>> BEGIN
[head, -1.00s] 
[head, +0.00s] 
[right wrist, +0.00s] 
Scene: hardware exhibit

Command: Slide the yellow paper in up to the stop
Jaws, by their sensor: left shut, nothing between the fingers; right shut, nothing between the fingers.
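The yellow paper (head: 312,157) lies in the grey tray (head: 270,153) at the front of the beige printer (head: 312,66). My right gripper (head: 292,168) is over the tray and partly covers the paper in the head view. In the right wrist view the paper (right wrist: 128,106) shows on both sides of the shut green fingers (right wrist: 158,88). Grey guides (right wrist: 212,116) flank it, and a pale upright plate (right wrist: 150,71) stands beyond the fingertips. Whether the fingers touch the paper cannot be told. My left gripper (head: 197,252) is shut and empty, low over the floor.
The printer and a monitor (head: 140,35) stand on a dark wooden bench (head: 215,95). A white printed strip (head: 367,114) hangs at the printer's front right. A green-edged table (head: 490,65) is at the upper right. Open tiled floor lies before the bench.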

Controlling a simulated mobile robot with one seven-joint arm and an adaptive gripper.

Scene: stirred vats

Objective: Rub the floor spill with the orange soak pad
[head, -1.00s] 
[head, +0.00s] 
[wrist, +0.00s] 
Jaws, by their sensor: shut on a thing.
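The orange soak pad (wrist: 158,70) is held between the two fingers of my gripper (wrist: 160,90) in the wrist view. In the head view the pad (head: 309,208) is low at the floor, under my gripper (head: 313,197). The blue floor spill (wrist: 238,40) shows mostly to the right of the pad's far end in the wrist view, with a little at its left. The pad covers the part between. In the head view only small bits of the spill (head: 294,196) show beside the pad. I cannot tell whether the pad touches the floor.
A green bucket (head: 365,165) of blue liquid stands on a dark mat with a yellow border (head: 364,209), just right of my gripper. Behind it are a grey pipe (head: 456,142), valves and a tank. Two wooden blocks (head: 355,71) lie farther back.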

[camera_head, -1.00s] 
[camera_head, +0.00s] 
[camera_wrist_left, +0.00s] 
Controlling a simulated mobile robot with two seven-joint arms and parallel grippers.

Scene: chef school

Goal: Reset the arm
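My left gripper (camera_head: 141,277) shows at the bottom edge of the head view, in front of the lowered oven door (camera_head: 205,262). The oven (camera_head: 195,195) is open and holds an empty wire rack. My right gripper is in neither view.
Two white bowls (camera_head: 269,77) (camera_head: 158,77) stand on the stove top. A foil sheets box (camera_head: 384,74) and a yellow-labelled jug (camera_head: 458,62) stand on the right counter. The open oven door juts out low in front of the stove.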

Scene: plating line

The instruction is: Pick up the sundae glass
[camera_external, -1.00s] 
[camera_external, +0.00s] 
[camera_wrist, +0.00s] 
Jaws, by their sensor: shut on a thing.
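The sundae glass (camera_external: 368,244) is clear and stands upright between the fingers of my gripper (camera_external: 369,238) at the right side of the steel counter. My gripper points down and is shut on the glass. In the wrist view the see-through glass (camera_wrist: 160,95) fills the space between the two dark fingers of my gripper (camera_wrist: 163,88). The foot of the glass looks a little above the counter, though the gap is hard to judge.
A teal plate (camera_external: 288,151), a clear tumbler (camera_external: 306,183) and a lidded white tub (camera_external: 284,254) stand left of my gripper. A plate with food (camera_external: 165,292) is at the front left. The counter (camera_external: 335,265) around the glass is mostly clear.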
>> END
THE TASK
Quote each line of the data above exactly as written.

ANSWER TO THIS EXERCISE
[head, -1.00s] 
[head, +0.00s] 
[right wrist, +0.00s] 
Scene: hardware exhibit

Command: Slide the yellow paper in up to the stop
Jaws, by their sensor: left shut, nothing between the fingers; right shut, nothing between the fingers.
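The yellow paper (head: 312,157) lies in the grey tray (head: 270,153) at the front of the beige printer (head: 312,66). My right gripper (head: 292,168) is over the tray and partly covers the paper in the head view. In the right wrist view the paper (right wrist: 128,106) shows on both sides of the shut green fingers (right wrist: 158,88). Grey guides (right wrist: 212,116) flank it, and a pale upright plate (right wrist: 150,71) stands beyond the fingertips. Whether the fingers touch the paper cannot be told. My left gripper (head: 197,252) is shut and empty, low over the floor.
The printer and a monitor (head: 140,35) stand on a dark wooden bench (head: 215,95). A white printed strip (head: 367,114) hangs at the printer's front right. A green-edged table (head: 490,65) is at the upper right. Open tiled floor lies before the bench.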

Controlling a simulated mobile robot with one seven-joint arm and an adaptive gripper.

Scene: stirred vats

Objective: Rub the floor spill with the orange soak pad
[head, -1.00s] 
[head, +0.00s] 
[wrist, +0.00s] 
Jaws, by their sensor: shut on a thing.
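The orange soak pad (wrist: 158,70) is held between the two fingers of my gripper (wrist: 160,90) in the wrist view. In the head view the pad (head: 309,208) is low at the floor, under my gripper (head: 313,197). The blue floor spill (wrist: 238,40) shows mostly to the right of the pad's far end in the wrist view, with a little at its left. The pad covers the part between. In the head view only small bits of the spill (head: 294,196) show beside the pad. I cannot tell whether the pad touches the floor.
A green bucket (head: 365,165) of blue liquid stands on a dark mat with a yellow border (head: 364,209), just right of my gripper. Behind it are a grey pipe (head: 456,142), valves and a tank. Two wooden blocks (head: 355,71) lie farther back.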

[camera_head, -1.00s] 
[camera_head, +0.00s] 
[camera_wrist_left, +0.00s] 
Controlling a simulated mobile robot with two seven-joint arms and parallel grippers.

Scene: chef school

Goal: Reset the arm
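My left gripper (camera_head: 141,277) shows at the bottom edge of the head view, in front of the lowered oven door (camera_head: 205,262). The oven (camera_head: 195,195) is open and holds an empty wire rack. My right gripper is in neither view.
Two white bowls (camera_head: 269,77) (camera_head: 158,77) stand on the stove top. A foil sheets box (camera_head: 384,74) and a yellow-labelled jug (camera_head: 458,62) stand on the right counter. The open oven door juts out low in front of the stove.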

Scene: plating line

The instruction is: Pick up the sundae glass
[camera_external, -1.00s] 
[camera_external, +0.00s] 
[camera_wrist, +0.00s] 
Jaws, by their sensor: shut on a thing.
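The sundae glass (camera_external: 368,244) is clear and stands upright between the fingers of my gripper (camera_external: 369,238) at the right side of the steel counter. My gripper points down and is shut on the glass. In the wrist view the see-through glass (camera_wrist: 160,95) fills the space between the two dark fingers of my gripper (camera_wrist: 163,88). The foot of the glass looks a little above the counter, though the gap is hard to judge.
A teal plate (camera_external: 288,151), a clear tumbler (camera_external: 306,183) and a lidded white tub (camera_external: 284,254) stand left of my gripper. A plate with food (camera_external: 165,292) is at the front left. The counter (camera_external: 335,265) around the glass is mostly clear.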

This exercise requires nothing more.